What’s more, it’s one whose size and shape make it family-friendly, whose performance and driving dynamics make it not just palatable, but enjoyable; whose inherent ordinariness makes it feel familiar and approachable; and whose price makes it – just about – affordable.

It is, in short, a car of huge appeal – and the best electric car on the market today.

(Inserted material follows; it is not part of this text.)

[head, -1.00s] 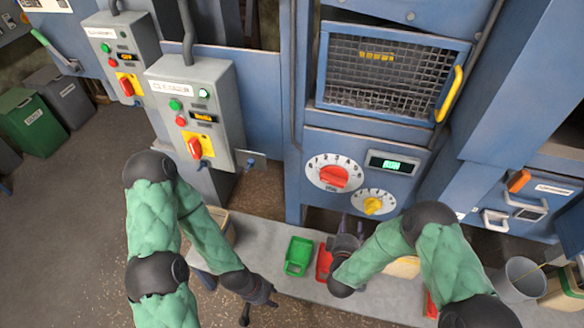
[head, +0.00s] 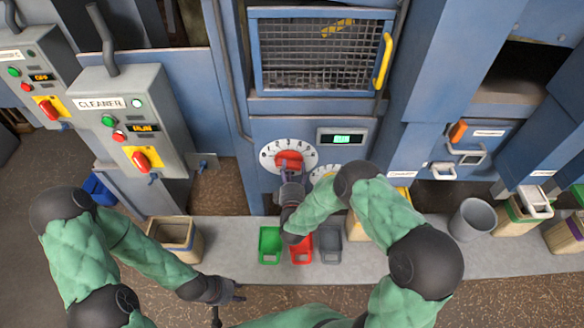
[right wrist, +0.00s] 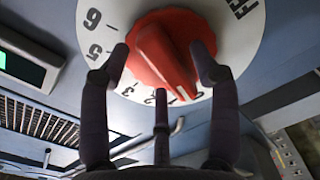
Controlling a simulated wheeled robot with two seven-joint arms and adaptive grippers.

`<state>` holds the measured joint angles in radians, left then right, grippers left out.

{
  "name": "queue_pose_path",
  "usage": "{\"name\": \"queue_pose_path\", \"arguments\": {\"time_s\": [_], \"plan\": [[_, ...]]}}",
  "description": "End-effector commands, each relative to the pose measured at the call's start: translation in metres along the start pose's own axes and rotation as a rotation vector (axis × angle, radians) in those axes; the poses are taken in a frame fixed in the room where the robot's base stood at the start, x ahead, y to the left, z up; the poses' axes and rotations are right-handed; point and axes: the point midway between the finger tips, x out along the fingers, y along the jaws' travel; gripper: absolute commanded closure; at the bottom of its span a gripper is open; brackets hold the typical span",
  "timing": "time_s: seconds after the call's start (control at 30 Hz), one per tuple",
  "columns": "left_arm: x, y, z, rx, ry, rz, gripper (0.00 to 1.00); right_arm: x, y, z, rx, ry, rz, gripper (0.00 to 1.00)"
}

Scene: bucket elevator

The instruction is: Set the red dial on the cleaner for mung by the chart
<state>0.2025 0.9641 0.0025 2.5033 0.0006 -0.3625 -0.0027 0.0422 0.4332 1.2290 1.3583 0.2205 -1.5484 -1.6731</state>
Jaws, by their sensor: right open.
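The red dial (head: 289,159) sits on a white numbered plate on the blue cleaner panel in the head view. My right gripper (head: 290,180) is just in front of it, open. In the right wrist view the red dial (right wrist: 165,55) lies between its spread fingers (right wrist: 163,75); contact is unclear. The dial's white mark is by the low numbers, near 1; the exact setting is hard to read. My left gripper (head: 228,305) is low over the floor in front of the bench, its fingers apart and empty. No chart is visible.
The CLEANER box (head: 125,125) with a red switch stands left.

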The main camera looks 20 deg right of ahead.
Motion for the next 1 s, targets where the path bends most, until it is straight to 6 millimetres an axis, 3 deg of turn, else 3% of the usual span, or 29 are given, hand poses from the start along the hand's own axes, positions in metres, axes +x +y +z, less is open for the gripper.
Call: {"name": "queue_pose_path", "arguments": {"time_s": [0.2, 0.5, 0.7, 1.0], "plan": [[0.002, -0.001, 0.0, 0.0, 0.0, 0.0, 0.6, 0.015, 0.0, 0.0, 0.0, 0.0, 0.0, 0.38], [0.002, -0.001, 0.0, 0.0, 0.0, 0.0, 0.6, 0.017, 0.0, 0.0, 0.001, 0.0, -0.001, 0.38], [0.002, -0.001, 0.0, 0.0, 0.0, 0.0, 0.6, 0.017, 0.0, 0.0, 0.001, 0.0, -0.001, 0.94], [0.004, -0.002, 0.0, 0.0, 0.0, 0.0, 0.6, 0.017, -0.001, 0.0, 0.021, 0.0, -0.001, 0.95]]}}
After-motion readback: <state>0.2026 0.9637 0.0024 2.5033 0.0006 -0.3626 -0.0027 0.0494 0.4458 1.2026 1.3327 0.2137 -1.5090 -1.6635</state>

*Lease price from list price shown in the article is correct as of 17/01/2019 and are based on 9months initial payment upfront.  Prices exclude VAT and are subject to change.  Ts and Cs and Arrangement Fees apply.

THE FACTS

Kia e-Niro First Edition

TESTED Permanent magnet AC electric drive w/ 64kWh battery; fixed-ratio gearbox; front-wheel drive

PRICE/ON SALE £32,995/now

POWER/TORQUE 201bhp @ 3,800-8,000rpm, 291lb ft @ 0-3,600rpm

TOP SPEED 104mph

ACCELERATION 0-62mph in 7.5sec

FUEL ECONOMY 190wH/mi / 240wH/mi (EU Combined/Urban)

RANGE 282/382 miles (EU Combined/Urban)

CO2 EMISSIONS zero

VED £0

VERDICT An affordable electric car that all but eliminates range anxiety. But more than that, the e-Niro is comfortable, quiet, spacious, easy to use, well equipped and genuinely good to drive. No wonder the waiting lists are so long.

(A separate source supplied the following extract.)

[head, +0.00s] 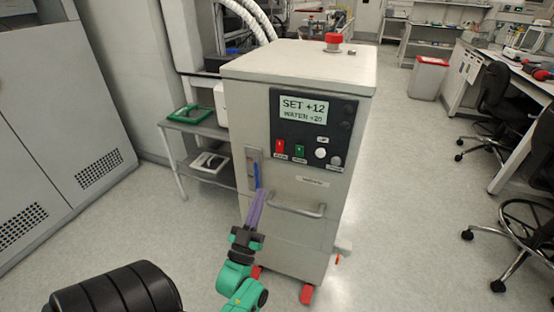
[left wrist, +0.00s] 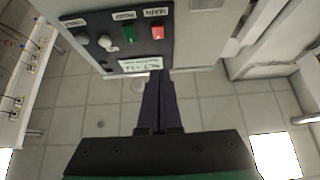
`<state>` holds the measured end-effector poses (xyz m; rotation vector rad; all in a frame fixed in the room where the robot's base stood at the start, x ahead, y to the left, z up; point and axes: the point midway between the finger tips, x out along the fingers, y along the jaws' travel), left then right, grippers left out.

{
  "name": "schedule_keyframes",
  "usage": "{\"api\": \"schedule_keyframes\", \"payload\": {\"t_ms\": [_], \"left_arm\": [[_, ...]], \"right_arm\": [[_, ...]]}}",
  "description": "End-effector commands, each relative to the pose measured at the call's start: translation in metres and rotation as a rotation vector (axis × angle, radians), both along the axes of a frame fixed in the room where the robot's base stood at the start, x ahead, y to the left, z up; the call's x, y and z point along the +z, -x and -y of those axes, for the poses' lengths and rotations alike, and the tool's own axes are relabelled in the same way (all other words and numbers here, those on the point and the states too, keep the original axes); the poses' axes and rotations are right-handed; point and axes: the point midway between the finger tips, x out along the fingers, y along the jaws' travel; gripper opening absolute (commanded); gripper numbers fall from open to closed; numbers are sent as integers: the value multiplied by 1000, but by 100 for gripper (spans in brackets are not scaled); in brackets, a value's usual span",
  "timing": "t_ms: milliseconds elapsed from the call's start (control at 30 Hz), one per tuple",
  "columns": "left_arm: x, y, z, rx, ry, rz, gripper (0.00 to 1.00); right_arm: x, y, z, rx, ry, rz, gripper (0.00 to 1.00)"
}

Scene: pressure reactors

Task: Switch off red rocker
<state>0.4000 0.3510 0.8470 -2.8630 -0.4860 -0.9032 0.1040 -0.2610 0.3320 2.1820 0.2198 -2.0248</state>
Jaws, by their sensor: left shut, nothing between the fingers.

TELEGRAPH RATING Five stars out of five

THE RIVALS

Hyundai Kona Electric, from £32,220

The Kona’s longer-range variant shares the e-Niro’s battery back, but costs more and offers less space. Still, it’s a sharp thing to drive, and looks funkier than the e-Niro, should you wish to stand out from the crowd a little more

Nissan Leaf, from £26,180

Lacks the e-Niro’s tall ride height – which may or may not be a good thing depending on your point of view. Either way, the Leaf can’t travel as far on a charge, and isn’t quite as spacious inside, although it is a strong contender in other respects

Skoda Karoq, from £20,880

Conventionally-powered SUV that aces the e-Niro on practicality and price, if not on refinement or running costs. The Karoq is sweeter to drive, too, by dint of its lighter weight – but it simply won’t do if you’ve decided you want to go electric.